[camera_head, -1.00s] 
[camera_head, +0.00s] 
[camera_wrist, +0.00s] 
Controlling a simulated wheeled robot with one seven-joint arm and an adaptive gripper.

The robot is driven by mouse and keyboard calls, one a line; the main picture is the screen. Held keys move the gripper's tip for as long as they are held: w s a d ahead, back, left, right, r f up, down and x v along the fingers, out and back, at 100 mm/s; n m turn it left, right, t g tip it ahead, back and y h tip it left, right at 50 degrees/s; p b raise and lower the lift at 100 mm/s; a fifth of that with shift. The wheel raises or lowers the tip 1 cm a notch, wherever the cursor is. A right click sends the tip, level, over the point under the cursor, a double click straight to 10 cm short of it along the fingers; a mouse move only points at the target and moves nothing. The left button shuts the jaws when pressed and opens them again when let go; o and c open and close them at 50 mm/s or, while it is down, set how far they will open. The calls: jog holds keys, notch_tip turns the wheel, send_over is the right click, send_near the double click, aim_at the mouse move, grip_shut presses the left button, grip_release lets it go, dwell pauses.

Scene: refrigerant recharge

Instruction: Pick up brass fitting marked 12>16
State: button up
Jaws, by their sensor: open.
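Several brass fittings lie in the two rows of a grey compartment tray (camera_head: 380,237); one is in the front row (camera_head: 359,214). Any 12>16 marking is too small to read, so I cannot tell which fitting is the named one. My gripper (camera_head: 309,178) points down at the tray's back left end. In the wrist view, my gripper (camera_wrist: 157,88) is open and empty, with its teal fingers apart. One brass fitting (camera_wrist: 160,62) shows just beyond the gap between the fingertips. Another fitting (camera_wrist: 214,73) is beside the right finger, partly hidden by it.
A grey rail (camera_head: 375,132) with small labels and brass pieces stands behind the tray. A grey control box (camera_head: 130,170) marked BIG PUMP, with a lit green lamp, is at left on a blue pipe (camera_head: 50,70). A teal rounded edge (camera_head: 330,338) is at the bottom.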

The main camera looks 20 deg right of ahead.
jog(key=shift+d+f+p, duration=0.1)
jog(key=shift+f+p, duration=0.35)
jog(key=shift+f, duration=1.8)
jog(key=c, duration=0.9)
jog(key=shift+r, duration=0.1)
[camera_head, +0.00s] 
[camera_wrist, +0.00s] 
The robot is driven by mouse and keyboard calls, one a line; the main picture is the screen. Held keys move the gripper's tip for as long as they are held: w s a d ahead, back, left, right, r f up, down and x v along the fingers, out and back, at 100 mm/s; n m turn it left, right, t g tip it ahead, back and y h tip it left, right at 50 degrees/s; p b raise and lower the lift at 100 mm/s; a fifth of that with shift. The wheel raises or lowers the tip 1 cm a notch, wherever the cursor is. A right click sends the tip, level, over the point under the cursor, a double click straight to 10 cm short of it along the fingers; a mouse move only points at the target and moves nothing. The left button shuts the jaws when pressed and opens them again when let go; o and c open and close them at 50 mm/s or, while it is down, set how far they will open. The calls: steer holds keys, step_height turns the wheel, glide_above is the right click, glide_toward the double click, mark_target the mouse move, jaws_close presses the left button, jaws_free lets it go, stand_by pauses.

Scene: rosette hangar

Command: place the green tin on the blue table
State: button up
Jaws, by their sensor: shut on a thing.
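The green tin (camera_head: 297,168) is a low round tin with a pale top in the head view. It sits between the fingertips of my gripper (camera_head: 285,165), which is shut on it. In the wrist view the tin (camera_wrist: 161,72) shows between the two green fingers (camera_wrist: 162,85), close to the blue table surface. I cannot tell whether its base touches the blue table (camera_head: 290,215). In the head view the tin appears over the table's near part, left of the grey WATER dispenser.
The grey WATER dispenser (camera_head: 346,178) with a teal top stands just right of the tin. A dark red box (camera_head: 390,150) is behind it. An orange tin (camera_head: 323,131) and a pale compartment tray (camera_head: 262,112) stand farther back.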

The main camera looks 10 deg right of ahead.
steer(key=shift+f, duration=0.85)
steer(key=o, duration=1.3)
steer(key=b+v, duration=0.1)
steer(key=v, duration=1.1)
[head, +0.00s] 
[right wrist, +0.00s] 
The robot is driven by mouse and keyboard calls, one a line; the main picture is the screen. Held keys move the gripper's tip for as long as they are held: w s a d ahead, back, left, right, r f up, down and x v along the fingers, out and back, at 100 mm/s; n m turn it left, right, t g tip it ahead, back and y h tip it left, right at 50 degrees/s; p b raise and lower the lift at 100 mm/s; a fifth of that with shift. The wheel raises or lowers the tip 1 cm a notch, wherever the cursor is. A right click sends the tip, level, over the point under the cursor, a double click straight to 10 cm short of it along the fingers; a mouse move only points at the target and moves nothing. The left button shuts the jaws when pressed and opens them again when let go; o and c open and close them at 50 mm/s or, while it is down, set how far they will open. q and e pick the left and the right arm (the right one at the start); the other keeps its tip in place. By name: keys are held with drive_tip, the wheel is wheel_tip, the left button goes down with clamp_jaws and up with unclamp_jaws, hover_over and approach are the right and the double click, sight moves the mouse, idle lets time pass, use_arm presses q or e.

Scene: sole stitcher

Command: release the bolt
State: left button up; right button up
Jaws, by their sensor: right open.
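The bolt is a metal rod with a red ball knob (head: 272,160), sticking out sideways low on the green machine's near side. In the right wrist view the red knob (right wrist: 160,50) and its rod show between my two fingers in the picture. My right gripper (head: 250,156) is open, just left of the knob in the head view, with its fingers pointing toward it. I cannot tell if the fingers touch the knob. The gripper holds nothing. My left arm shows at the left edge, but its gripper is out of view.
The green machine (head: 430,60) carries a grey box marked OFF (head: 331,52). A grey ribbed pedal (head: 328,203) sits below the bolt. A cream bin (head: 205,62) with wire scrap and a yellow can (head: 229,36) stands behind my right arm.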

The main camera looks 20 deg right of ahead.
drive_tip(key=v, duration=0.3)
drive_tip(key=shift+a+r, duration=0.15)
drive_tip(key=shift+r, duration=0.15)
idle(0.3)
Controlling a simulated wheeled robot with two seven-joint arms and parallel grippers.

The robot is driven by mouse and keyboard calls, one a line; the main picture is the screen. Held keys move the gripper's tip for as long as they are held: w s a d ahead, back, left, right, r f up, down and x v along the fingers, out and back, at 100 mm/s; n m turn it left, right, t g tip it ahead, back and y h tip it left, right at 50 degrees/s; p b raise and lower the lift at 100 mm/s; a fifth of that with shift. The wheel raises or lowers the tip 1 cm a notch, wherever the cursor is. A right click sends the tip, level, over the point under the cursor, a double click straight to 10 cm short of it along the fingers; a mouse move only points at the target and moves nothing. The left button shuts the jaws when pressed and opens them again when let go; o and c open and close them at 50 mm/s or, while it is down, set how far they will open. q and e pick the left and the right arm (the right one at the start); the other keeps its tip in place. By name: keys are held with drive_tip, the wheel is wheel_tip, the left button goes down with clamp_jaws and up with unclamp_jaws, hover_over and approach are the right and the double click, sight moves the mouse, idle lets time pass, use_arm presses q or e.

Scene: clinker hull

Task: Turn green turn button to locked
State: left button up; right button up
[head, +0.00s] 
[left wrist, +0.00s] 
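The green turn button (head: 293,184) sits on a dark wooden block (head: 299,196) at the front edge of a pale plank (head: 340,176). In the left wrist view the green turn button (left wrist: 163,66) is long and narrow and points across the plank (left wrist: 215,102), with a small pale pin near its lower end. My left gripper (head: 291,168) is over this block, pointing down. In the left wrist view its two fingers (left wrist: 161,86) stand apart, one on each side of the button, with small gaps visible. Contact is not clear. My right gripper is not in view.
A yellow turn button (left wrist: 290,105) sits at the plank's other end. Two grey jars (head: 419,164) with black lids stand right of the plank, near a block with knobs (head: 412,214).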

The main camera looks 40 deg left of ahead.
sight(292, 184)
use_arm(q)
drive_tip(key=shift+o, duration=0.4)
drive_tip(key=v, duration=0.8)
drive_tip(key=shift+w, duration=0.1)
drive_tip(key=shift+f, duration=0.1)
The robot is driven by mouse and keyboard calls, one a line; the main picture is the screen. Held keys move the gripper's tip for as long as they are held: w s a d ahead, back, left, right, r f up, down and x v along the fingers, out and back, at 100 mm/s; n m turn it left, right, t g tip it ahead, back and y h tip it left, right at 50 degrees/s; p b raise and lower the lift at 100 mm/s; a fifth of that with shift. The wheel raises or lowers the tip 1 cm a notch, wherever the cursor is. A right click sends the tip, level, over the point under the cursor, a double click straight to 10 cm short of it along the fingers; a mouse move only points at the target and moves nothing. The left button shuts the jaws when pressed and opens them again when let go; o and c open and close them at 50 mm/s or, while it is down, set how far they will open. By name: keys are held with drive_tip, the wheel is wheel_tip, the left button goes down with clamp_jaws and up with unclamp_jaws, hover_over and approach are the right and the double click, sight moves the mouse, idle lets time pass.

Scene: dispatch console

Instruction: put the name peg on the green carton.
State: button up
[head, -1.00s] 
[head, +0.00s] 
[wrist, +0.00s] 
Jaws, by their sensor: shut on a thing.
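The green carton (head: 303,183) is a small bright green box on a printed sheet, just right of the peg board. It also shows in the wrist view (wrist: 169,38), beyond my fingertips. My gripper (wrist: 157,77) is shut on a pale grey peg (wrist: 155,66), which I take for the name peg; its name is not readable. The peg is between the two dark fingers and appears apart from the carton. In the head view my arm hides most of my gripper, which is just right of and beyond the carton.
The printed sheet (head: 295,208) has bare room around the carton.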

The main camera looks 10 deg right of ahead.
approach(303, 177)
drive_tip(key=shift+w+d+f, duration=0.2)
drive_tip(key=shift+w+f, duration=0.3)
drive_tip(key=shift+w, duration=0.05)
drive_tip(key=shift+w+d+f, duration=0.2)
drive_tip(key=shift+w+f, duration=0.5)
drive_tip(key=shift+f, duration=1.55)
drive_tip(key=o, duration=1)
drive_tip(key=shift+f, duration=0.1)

━━━━━━━━━━━━━━━━

Do this.
From the material above, gather all lines that include the string "Command" and copy them.

Answer below.
Command: place the green tin on the blue table
Command: release the bolt

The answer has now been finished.